>> BEGIN SUPPLIED MATERIAL
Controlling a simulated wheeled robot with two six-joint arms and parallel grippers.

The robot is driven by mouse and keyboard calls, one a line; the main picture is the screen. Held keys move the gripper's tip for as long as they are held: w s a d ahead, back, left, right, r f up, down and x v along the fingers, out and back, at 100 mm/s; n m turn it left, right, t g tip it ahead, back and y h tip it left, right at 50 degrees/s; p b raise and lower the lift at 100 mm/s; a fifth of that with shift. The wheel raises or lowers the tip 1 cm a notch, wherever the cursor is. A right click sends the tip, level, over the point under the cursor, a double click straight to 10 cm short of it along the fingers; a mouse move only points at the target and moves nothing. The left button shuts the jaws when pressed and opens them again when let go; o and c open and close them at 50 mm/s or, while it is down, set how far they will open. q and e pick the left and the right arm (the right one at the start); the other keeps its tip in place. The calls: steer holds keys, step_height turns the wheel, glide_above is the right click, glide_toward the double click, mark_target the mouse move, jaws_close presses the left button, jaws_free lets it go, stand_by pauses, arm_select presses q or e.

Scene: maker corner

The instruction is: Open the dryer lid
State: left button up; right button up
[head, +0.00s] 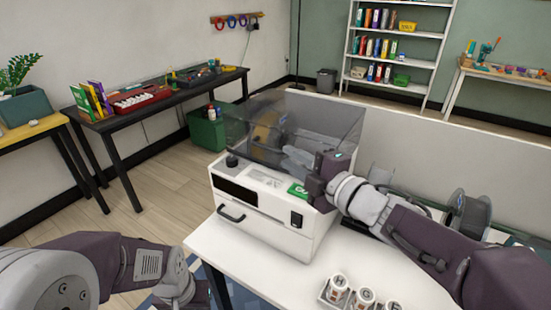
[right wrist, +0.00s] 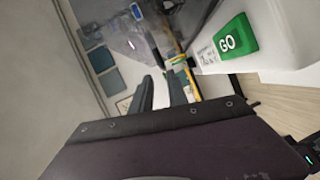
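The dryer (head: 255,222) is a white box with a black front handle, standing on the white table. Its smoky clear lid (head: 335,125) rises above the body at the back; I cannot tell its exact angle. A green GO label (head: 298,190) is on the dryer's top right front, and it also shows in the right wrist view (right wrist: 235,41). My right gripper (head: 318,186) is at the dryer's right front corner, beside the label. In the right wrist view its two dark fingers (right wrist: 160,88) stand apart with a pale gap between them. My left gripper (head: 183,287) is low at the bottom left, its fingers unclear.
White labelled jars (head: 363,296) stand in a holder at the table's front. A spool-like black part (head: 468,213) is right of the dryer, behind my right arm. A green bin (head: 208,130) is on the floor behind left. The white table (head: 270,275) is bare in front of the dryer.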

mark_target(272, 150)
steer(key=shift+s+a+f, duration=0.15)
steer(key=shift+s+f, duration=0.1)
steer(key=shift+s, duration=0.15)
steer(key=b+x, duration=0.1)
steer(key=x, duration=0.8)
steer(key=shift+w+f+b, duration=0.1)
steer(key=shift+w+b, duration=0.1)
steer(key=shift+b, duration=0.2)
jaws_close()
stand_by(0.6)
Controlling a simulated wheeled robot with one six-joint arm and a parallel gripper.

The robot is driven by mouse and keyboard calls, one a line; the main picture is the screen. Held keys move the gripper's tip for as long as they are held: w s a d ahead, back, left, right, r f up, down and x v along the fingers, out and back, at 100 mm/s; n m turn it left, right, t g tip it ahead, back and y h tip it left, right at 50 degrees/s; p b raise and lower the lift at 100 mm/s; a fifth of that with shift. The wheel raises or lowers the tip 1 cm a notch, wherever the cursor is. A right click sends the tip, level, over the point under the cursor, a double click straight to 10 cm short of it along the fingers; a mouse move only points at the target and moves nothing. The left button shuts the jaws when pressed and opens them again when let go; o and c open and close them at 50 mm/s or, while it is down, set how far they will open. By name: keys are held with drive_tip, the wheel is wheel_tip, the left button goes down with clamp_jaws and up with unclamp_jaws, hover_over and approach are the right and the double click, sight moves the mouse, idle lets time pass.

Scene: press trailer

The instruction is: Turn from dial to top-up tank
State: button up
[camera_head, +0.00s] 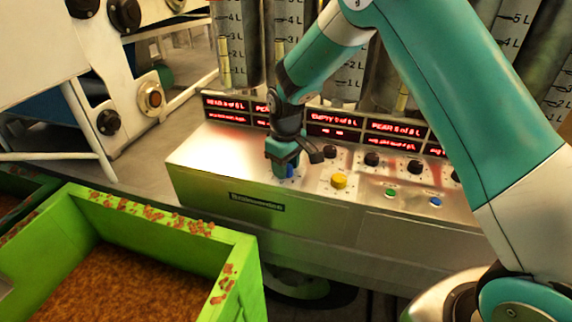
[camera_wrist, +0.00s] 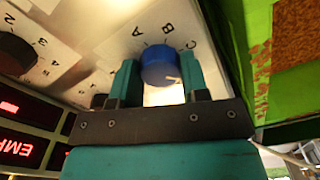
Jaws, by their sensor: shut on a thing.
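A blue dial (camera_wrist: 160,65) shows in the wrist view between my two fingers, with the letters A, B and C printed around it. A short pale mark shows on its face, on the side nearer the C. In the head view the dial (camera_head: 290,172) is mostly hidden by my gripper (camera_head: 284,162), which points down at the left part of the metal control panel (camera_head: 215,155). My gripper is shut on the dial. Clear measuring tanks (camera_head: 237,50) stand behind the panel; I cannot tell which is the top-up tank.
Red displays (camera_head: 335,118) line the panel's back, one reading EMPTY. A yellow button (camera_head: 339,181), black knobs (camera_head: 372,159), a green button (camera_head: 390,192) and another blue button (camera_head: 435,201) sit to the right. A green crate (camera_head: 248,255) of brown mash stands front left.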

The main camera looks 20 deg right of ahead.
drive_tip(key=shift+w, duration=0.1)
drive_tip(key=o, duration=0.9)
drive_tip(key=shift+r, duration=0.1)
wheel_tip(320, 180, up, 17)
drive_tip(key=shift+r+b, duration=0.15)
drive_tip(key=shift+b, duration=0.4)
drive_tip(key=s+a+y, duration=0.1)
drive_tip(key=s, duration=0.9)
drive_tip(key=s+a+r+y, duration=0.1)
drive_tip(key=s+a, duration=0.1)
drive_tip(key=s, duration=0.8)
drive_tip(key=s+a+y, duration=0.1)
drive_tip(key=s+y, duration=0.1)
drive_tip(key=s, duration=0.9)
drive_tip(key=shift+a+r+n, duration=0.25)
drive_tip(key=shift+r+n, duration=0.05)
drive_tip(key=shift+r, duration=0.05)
>> END SUPPLIED MATERIAL
>> BEGIN SUPPLIED MATERIAL
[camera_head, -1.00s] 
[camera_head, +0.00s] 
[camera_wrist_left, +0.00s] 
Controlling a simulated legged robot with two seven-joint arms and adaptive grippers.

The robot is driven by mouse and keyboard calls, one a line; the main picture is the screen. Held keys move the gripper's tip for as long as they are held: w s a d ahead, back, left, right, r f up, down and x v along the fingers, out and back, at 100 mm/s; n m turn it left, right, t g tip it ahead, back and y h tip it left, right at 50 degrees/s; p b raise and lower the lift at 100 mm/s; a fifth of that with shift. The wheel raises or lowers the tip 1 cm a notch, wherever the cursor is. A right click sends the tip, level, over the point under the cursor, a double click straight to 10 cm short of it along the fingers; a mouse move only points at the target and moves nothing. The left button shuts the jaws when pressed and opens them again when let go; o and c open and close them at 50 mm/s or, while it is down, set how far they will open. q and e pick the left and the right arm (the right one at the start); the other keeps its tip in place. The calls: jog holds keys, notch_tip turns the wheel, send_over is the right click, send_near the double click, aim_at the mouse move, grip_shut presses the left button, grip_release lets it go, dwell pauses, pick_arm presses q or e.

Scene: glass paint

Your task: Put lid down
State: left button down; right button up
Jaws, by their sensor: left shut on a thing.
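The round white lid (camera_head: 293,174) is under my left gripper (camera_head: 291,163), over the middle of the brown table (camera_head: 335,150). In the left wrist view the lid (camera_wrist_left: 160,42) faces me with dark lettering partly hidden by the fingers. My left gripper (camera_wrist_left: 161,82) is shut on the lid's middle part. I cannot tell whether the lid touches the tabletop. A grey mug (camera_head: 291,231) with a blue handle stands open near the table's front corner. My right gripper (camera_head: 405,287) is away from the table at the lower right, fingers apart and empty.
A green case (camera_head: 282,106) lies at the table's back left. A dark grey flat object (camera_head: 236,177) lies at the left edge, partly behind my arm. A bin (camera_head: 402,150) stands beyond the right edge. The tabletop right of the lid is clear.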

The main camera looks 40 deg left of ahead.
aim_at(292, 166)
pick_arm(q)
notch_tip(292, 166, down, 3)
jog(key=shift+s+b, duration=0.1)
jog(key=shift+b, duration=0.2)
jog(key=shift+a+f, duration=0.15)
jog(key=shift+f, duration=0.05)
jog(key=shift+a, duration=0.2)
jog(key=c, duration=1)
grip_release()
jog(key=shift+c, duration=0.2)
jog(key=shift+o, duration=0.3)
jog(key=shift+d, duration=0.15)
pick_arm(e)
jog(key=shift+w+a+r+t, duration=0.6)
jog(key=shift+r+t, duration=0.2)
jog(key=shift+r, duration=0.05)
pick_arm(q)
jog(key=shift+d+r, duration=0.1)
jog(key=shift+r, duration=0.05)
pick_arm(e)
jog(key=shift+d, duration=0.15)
>> END SUPPLIED MATERIAL
>> BEGIN SUPPLIED MATERIAL
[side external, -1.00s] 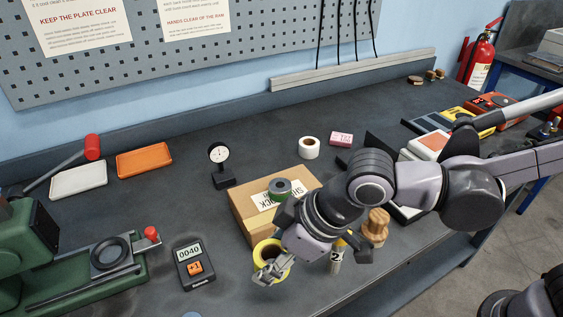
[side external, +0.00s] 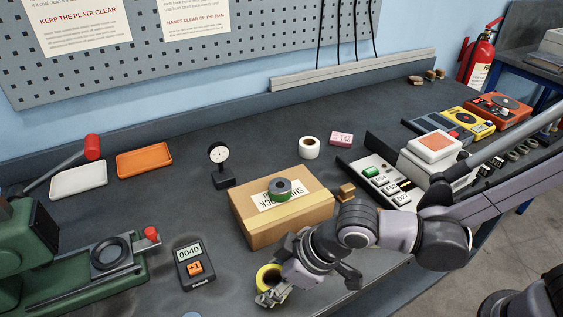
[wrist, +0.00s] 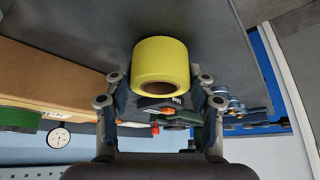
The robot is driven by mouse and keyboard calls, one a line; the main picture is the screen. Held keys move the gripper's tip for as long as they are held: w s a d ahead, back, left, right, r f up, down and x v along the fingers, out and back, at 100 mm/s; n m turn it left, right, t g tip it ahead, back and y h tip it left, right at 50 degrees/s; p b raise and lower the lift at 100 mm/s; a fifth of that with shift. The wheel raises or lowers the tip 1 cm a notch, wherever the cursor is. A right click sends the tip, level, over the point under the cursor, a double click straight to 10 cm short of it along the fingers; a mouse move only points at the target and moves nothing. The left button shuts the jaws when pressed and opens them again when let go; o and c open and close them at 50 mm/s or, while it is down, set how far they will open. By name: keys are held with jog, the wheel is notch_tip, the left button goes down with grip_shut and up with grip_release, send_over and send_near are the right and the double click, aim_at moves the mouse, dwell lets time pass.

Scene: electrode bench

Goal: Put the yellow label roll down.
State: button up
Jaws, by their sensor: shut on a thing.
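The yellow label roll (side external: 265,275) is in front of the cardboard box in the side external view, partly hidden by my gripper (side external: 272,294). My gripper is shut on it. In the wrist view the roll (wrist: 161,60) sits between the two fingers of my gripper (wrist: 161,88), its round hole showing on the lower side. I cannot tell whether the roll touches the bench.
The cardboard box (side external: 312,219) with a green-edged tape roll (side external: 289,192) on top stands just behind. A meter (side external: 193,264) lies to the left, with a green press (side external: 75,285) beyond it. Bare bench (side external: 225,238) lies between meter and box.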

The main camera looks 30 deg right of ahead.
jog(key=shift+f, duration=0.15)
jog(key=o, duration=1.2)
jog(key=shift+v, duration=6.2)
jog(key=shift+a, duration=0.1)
>> END SUPPLIED MATERIAL
__EXERCISE PROMPT__.
Identify each line of the material where the word "Scene" shows up, and copy it.

__RESULT BELOW__.
Scene: maker corner
Scene: press trailer
Scene: glass paint
Scene: electrode bench

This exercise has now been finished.